**Recorded data**
>> START

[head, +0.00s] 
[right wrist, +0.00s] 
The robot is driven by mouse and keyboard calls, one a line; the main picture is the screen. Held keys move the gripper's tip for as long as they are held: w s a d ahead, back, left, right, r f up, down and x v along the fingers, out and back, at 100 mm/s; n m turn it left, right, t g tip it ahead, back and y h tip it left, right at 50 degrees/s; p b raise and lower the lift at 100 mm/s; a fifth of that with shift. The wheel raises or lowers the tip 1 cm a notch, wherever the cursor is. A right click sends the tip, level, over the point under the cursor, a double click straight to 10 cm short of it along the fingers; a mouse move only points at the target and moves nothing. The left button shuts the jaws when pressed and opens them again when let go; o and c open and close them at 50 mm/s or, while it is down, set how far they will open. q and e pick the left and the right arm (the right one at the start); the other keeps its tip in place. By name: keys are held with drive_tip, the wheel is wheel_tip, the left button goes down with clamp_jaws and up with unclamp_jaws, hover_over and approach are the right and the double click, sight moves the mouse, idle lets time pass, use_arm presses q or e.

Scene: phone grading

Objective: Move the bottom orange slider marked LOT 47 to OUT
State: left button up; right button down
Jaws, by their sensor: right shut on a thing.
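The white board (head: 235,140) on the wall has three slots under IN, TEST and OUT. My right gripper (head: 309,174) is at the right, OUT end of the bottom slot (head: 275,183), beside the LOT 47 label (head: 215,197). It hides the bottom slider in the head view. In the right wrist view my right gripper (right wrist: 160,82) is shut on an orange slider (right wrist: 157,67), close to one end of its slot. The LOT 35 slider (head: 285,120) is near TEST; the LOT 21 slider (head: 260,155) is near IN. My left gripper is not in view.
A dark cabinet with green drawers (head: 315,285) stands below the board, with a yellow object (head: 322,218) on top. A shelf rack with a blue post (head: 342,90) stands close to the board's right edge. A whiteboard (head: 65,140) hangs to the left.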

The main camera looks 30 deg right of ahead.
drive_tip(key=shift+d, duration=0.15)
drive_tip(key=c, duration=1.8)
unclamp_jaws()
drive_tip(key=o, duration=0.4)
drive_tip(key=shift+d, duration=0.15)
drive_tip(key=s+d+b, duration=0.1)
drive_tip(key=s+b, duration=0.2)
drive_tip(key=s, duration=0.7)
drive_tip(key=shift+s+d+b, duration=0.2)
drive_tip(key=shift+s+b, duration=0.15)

>> END

Word for word, write out all of the data above.

[head, +0.00s] 
[right wrist, +0.00s] 
The robot is driven by mouse and keyboard calls, one a line; the main picture is the screen. Held keys move the gripper's tip for as long as they are held: w s a d ahead, back, left, right, r f up, down and x v along the fingers, out and back, at 100 mm/s; n m turn it left, right, t g tip it ahead, back and y h tip it left, right at 50 degrees/s; p b raise and lower the lift at 100 mm/s; a fifth of that with shift. The wheel raises or lowers the tip 1 cm a notch, wherever the cursor is. A right click sends the tip, level, over the point under the cursor, a double click straight to 10 cm short of it along the fingers; a mouse move only points at the target and moves nothing. The left button shuts the jaws when pressed and opens them again when let go; o and c open and close them at 50 mm/s or, while it is down, set how far they will open. q and e pick the left and the right arm (the right one at the start); the other keeps its tip in place. By name: keys are held with drive_tip, the wheel is wheel_tip, the left button goes down with clamp_jaws and up with unclamp_jaws, hover_over and approach are the right and the double click, sight moves the mouse, idle lets time pass, use_arm presses q or e.

Scene: phone grading

Objective: Move the bottom orange slider marked LOT 47 to OUT
State: left button up; right button down
Jaws, by their sensor: right shut on a thing.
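The white board (head: 235,140) on the wall has three slots under IN, TEST and OUT. My right gripper (head: 309,174) is at the right, OUT end of the bottom slot (head: 275,183), beside the LOT 47 label (head: 215,197). It hides the bottom slider in the head view. In the right wrist view my right gripper (right wrist: 160,82) is shut on an orange slider (right wrist: 157,67), close to one end of its slot. The LOT 35 slider (head: 285,120) is near TEST; the LOT 21 slider (head: 260,155) is near IN. My left gripper is not in view.
A dark cabinet with green drawers (head: 315,285) stands below the board, with a yellow object (head: 322,218) on top. A shelf rack with a blue post (head: 342,90) stands close to the board's right edge. A whiteboard (head: 65,140) hangs to the left.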

The main camera looks 30 deg right of ahead.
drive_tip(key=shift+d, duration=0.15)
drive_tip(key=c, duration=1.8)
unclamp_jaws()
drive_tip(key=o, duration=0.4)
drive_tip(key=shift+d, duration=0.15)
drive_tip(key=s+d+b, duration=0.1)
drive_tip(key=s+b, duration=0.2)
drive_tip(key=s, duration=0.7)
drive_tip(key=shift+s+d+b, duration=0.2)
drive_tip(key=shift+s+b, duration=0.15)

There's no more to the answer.